Ishvara Pranidhana (surrender) — trusting something larger than the individual ego.
Santosha is the one most beginners need most urgently. In a culture built on wanting more, choosing contentment is quietly radical. Your practice doesn't need to look like anyone else's.
The five Yamas (green, outward ethics) and five Niyamas (clay, inner disciplines) — the ethical and personal foundation of yoga practice.
Limbs 3 & 4: Asana & Pranayama — body and breath
Asana is the limb most people start with — and for good reason. Physical postures build strength, flexibility, and body awareness, and they're the most accessible entry point into the broader system. Importantly, Patanjali's original definition of asana was simply a steady, comfortable seat — not an advanced pose.
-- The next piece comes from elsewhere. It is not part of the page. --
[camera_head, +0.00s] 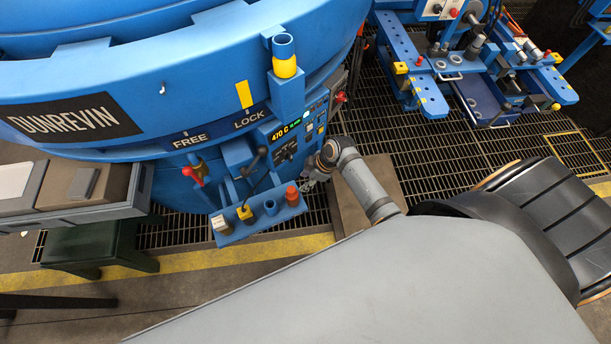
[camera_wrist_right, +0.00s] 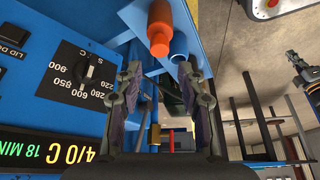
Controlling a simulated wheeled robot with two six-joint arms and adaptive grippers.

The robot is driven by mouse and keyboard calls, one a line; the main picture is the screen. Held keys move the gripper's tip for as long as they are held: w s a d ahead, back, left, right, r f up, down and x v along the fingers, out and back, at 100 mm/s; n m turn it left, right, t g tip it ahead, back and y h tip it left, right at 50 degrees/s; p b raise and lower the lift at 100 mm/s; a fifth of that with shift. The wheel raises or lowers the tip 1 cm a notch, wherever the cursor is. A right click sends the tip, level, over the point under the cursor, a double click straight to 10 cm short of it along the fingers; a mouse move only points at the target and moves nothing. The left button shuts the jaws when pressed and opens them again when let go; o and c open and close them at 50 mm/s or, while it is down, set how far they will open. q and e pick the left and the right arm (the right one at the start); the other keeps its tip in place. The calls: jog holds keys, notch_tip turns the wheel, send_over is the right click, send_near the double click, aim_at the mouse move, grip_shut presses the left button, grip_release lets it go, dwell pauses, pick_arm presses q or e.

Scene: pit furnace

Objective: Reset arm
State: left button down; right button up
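My right arm reaches from the lower right of the head view to the blue furnace's control panel (camera_head: 290,140). My right gripper (camera_head: 318,166) is beside the panel, close to the small blue shelf (camera_head: 233,235) with an orange-red knob-like piece (camera_head: 292,195). In the right wrist view the two dark fingers (camera_wrist_right: 160,95) stand apart with a clear gap and hold nothing. The orange piece (camera_wrist_right: 159,28) is beyond the fingers. The panel dial (camera_wrist_right: 90,71) is to their left. My left gripper cannot be made out in the head view.
The large blue furnace (camera_head: 190,75) fills the upper left. A lever with a red knob (camera_head: 190,172) and a black-handled lever (camera_head: 254,165) stick out near my gripper. A blue fixture (camera_head: 480,60) stands at upper right. Open grating (camera_head: 440,135) lies between.

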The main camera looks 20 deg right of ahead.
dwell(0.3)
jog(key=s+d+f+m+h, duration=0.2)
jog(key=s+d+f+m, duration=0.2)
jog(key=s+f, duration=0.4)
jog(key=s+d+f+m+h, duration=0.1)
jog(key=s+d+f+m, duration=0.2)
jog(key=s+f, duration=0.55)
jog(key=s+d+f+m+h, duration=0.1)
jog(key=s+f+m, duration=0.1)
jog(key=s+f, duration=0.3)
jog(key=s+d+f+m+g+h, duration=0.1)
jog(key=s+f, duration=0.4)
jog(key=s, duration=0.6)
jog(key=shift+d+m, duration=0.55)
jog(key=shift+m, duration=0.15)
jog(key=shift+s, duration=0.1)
The purpose was always to prepare the body to sit still in meditation.
Pranayama (breath control) is where many students discover the most immediate transformation. Prana = life force. Ayama = to extend. Together: the expansion of life force through conscious breathing. Science confirms what yogis have practised for millennia — slow, deep breathing activates the parasympathetic nervous system, reducing stress hormones and calming the mind.
"When the breath wanders, the mind is unsteady. But when the breath is still, so is the mind." — Hatha Yoga Pradipika
Limb 5: Pratyahara — the bridge
Pratyahara is the practice of withdrawing the senses inward — pulling your attention away from external stimulation so you can turn it toward your own inner landscape. Think of it as the moment in Savasana when the sounds of the room are still present but no longer pulling at you. You have reclaimed your focus.
In daily life in Coquitlam, pratyahara might look like a walk in Mundy Park without headphones, eating a meal away from your phone, or being fully present in a conversation. These small acts of attention-training are genuinely yogic.
Limbs 6, 7 & 8: The inner limbs
The final three limbs — Dharana (concentration), Dhyana (meditation), and Samadhi (absorption) — form a continuum Patanjali called Samyama: the inner practice.
Dharana is the deliberate effort to fix the mind on one point — a breath, a candle, a mantra. Every time your mind wanders and you bring it back, that is the practice. A wandering mind that returns ten times has practised dharana ten times.
Dhyana is the state that arises from sustained concentration — when the effort becomes effortless and the meditator flows without interruption. It cannot be forced; only invited.
Samadhi is the deepest state: a felt sense of unity between the individual self and something larger. Most practitioners experience it as fleeting glimpses — moments of utter clarity and peace. It is not a destination to reach, but a fruit of the path.
The eight limbs move from outer (ethical and physical) practice inward toward meditation and samadhi — with Pratyahara as the bridge.
Breathwork benefits
Four accessible pranayama techniques for beginners — ask your Jai Yoga instructor which is right for your practice.
You don't need to master all eight limbs to start. Most practitioners naturally begin with asana and pranayama — and organically deepen over time. Simply being curious about yoga philosophy is itself an act of Svadhyaya (self-study).
Think of the eight limbs not as a checklist or a competition, but as a compass. Wherever you are in your life right now, the eight limbs offer a direction to move toward: more honesty, more kindness, more presence, more stillness.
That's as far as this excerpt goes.